═════ Data ═════

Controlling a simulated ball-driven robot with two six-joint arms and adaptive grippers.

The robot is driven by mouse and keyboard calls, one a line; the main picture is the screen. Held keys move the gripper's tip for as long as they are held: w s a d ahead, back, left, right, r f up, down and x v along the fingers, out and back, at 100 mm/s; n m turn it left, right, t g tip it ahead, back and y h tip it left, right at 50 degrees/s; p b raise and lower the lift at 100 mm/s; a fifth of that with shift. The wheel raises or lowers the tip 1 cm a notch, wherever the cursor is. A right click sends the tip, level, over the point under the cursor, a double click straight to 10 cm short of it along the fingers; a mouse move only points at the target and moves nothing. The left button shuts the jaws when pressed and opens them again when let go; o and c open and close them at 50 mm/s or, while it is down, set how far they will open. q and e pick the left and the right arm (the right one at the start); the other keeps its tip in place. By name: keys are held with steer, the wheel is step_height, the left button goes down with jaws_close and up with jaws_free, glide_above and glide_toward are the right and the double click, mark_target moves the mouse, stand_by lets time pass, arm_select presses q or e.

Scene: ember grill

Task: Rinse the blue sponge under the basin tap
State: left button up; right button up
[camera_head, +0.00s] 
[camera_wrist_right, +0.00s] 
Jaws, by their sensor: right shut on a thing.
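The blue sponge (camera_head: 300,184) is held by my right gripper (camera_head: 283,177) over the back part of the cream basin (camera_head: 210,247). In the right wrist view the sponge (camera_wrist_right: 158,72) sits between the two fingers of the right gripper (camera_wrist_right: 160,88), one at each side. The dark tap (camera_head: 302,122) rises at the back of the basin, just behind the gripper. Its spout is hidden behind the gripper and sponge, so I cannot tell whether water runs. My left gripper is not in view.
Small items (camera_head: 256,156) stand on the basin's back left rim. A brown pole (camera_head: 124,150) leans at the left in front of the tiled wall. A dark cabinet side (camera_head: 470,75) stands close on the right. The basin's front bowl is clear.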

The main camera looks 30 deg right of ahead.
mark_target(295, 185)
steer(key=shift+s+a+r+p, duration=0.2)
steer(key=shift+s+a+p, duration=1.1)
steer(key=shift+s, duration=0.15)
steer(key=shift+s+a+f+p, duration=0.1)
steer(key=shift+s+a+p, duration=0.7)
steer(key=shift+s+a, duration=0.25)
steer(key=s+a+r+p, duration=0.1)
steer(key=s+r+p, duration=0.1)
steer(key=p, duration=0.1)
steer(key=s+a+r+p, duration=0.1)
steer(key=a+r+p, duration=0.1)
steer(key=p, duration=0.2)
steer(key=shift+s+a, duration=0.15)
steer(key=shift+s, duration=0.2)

═════

Work to do - Tally the lines of the preceding listing in which the word "button" appears; state nothing but the total.

The answer - 2